### [DATA BLOCK]
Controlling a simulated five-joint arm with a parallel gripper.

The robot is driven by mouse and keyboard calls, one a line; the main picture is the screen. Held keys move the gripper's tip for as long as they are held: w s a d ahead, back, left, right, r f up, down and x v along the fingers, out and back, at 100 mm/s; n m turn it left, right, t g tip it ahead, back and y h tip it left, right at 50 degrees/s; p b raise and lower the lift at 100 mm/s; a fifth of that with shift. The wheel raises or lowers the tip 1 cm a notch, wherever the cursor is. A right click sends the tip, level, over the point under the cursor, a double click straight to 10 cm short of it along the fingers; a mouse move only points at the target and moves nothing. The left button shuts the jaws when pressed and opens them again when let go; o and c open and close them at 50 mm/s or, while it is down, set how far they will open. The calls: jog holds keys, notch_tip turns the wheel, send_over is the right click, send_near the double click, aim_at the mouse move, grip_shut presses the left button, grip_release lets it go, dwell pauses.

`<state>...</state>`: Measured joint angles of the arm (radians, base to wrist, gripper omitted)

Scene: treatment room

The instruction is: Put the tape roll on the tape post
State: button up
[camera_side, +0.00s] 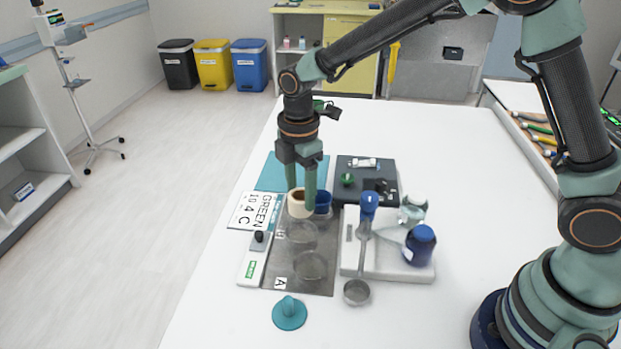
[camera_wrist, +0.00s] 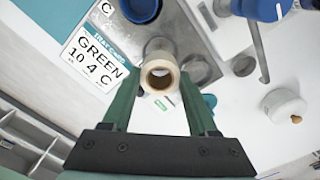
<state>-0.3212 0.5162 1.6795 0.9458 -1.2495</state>
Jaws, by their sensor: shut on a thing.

### [PROBLEM STATEMENT]
Reproduce the material in full, word for word, and omit the pictures.

### [ANSWER TO THIS PROBLEM]
Controlling a simulated five-joint arm with a parallel gripper.

The robot is driven by mouse and keyboard calls, one a line; the main picture is the screen. Held keys move the gripper's tip for as long as they are held: w s a d ahead, back, left, right, r f up, down and x v along the fingers, out and back, at 100 mm/s; n m turn it left, right, t g tip it ahead, back and y h tip it left, right at 50 degrees/s; p b raise and lower the lift at 100 mm/s; a fifth of that with shift. The wheel raises or lowers the tip 1 cm a notch, wherever the cursor is. A right click sends the tip, level, over the point under the cursor, a double click straight to 10 cm short of it along the fingers; a mouse move only points at the target and moves nothing. The left button shuts the jaws when pressed and opens them again when let go; o and c open and close them at 50 mm/s or, while it is down, set how far they will open. The calls: jog holds keys, notch_tip turns the wheel, send_over is the right click, send_near the double click, aim_at the mouse move, grip_shut presses the left button, grip_release lets it go, dwell pauses.

`<state>...</state>`: Measured joint angles of the arm (radians, base to wrist, gripper omitted)

Scene: treatment room

The instruction is: Put the tape roll on the tape post
State: button up
[camera_side, +0.00s] 
[camera_wrist, +0.00s] 
<state>-0.3212 0.5162 1.6795 0.9458 -1.2495</state>
Jaws, by their sensor: shut on a thing.

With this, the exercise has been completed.